A very fine summer meal. There was some consternation over the fact that I only bought one package of ham, so I offered to have salami in mine, which caused even more consternation. I’m not saying ham and salami are interchangeable, but they’re . . . you know what, I’m not on trial here. I took my plate outside, where only the birds were shouting

WEDNESDAY
Caprese chicken sandwiches, fries

Another summer favorite. The tomatoes are improving. I roasted the chicken breasts in olive oil and plenty of salt, pepper, and garlic powder, and I had some sliced provolone instead of mozzarella. We had the sandwiches with ciabatta rolls, tomatoes and basil, chicken, and plenty of olive oil, balsamic vinegar, and kosher salt. The pepper has mysteriously disappeared.

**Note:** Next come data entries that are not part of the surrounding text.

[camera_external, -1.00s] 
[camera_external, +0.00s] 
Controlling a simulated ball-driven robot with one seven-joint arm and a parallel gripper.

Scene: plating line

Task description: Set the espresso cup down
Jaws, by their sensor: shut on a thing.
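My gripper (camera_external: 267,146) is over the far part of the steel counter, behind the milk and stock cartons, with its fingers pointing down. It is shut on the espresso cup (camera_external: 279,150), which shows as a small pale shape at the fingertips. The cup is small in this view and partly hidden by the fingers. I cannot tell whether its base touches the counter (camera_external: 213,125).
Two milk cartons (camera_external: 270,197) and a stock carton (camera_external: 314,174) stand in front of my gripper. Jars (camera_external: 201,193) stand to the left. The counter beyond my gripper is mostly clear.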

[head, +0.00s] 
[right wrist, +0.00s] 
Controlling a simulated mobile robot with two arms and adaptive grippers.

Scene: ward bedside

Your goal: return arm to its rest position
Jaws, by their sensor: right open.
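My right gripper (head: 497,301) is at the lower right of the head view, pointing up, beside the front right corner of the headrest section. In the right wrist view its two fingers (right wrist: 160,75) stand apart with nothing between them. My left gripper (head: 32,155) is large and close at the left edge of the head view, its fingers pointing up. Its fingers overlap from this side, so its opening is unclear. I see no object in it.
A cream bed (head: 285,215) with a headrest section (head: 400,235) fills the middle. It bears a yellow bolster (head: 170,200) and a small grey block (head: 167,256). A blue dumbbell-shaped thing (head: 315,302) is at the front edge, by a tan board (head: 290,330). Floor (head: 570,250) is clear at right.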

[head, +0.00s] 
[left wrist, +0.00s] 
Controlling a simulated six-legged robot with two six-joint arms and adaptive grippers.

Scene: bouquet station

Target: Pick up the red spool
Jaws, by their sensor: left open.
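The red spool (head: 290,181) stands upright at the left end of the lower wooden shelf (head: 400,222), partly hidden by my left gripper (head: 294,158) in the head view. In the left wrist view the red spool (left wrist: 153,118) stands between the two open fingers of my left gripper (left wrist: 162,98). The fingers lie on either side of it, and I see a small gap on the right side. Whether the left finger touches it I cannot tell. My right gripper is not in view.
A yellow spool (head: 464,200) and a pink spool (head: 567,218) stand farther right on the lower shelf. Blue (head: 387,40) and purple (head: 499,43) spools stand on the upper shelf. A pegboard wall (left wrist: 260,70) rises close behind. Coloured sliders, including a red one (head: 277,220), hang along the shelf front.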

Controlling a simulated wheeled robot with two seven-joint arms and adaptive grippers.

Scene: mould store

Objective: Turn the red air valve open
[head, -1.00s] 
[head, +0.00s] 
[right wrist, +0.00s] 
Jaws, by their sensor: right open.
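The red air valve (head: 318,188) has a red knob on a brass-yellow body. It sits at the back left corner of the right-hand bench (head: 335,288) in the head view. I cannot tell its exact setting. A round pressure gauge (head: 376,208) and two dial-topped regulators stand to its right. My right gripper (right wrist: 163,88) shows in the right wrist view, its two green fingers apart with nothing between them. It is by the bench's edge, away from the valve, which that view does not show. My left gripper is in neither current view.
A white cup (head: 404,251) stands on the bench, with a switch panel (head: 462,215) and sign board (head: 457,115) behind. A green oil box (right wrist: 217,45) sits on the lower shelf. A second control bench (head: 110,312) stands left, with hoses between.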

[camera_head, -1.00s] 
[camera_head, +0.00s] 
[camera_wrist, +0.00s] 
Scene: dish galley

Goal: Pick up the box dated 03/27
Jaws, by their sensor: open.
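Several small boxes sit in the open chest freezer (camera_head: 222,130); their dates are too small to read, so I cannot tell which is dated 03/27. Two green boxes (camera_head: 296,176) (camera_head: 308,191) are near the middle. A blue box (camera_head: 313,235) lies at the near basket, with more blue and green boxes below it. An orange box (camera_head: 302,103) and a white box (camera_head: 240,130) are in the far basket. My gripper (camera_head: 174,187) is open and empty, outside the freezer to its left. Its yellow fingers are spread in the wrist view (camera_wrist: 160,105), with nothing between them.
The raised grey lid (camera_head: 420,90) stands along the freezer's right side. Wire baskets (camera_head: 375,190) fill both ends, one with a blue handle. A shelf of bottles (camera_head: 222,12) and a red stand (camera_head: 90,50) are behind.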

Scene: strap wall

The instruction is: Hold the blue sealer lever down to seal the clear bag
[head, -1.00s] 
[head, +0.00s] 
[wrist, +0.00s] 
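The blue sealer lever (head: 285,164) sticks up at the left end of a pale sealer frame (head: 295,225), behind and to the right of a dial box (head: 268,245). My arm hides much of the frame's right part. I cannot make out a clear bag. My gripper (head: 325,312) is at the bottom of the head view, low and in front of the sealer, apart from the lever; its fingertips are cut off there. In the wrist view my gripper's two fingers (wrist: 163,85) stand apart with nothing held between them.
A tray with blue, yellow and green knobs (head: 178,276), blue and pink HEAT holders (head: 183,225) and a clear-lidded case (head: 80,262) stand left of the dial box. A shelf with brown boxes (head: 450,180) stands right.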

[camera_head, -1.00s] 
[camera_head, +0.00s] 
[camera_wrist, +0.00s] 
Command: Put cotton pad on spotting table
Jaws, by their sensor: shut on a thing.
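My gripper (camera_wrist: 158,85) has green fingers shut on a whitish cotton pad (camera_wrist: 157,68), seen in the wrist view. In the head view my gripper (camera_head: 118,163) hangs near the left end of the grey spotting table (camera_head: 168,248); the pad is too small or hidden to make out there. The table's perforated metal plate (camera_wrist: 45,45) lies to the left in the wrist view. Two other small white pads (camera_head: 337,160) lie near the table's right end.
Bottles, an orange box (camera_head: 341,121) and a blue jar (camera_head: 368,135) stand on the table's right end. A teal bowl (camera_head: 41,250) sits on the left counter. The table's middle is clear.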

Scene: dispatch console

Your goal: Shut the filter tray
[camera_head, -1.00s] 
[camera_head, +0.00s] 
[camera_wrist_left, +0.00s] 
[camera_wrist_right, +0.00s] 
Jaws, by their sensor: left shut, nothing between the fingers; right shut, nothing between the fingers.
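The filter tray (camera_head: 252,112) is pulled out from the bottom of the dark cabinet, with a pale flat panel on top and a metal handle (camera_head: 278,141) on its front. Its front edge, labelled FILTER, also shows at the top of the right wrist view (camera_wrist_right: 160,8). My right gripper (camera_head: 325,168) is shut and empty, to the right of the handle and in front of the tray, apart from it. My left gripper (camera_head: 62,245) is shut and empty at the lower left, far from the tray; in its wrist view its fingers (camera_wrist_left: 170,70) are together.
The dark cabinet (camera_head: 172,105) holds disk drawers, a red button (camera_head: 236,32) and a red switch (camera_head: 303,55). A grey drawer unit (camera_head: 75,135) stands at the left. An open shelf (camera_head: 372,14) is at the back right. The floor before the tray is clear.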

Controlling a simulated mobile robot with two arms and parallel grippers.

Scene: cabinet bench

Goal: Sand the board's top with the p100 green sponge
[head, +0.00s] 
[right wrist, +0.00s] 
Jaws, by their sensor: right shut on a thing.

Someday, I will make a balsamic vinegar reduction, but on this day, easy was perfect. 

THURSDAY
Carnitas, beans and rice

J.R.’s Art Place carnitas recipe to the rescue again. Pork butt, salt, pepper, oregano, Mexican coke, oil, oranges, cinnamon sticks, bay leaves.

It’s so tasty and so easy, but I’m gonna adapt it for the Instant Pot next time I make it.  Summer is when I like this appliance the best, because you can make a hot meal without turning the whole kitchen into an oven. 

I also made some quick beans and rice.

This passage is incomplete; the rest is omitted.